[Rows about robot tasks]
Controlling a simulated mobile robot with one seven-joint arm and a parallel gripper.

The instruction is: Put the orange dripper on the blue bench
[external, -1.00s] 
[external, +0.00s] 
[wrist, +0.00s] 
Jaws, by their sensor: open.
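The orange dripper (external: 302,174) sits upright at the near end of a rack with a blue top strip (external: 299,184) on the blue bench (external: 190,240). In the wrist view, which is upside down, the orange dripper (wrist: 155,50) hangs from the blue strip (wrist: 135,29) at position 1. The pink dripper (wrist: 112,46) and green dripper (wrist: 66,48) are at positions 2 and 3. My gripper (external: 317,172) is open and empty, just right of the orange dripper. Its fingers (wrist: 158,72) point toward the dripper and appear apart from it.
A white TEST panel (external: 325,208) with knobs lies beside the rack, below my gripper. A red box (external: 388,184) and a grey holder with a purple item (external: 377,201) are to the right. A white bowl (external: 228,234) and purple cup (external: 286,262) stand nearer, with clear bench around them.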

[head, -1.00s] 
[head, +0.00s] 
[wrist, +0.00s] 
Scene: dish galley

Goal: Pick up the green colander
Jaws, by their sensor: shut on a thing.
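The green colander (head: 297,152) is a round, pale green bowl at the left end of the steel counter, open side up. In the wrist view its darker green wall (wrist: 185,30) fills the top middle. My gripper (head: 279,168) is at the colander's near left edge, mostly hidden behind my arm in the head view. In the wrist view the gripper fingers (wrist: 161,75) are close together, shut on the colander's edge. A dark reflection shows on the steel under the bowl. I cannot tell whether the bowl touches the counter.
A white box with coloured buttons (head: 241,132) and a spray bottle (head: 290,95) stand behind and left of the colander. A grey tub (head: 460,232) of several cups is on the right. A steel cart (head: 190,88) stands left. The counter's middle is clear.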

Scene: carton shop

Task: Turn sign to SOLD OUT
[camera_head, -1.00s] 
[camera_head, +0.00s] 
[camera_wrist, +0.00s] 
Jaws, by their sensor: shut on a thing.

■ **GIVEN INSTRUCTION**: Write out the whole listing again. Match it word for word.

■ **TASK RESPONSE**:
Controlling a simulated mobile robot with one seven-joint arm and a parallel gripper.

The instruction is: Put the orange dripper on the blue bench
[external, -1.00s] 
[external, +0.00s] 
[wrist, +0.00s] 
Jaws, by their sensor: open.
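The orange dripper (external: 302,174) sits upright at the near end of a rack with a blue top strip (external: 299,184) on the blue bench (external: 190,240). In the wrist view, which is upside down, the orange dripper (wrist: 155,50) hangs from the blue strip (wrist: 135,29) at position 1. The pink dripper (wrist: 112,46) and green dripper (wrist: 66,48) are at positions 2 and 3. My gripper (external: 317,172) is open and empty, just right of the orange dripper. Its fingers (wrist: 158,72) point toward the dripper and appear apart from it.
A white TEST panel (external: 325,208) with knobs lies beside the rack, below my gripper. A red box (external: 388,184) and a grey holder with a purple item (external: 377,201) are to the right. A white bowl (external: 228,234) and purple cup (external: 286,262) stand nearer, with clear bench around them.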

[head, -1.00s] 
[head, +0.00s] 
[wrist, +0.00s] 
Scene: dish galley

Goal: Pick up the green colander
Jaws, by their sensor: shut on a thing.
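The green colander (head: 297,152) is a round, pale green bowl at the left end of the steel counter, open side up. In the wrist view its darker green wall (wrist: 185,30) fills the top middle. My gripper (head: 279,168) is at the colander's near left edge, mostly hidden behind my arm in the head view. In the wrist view the gripper fingers (wrist: 161,75) are close together, shut on the colander's edge. A dark reflection shows on the steel under the bowl. I cannot tell whether the bowl touches the counter.
A white box with coloured buttons (head: 241,132) and a spray bottle (head: 290,95) stand behind and left of the colander. A grey tub (head: 460,232) of several cups is on the right. A steel cart (head: 190,88) stands left. The counter's middle is clear.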

Scene: carton shop

Task: Turn sign to SOLD OUT
[camera_head, -1.00s] 
[camera_head, +0.00s] 
[camera_wrist, +0.00s] 
Jaws, by their sensor: shut on a thing.

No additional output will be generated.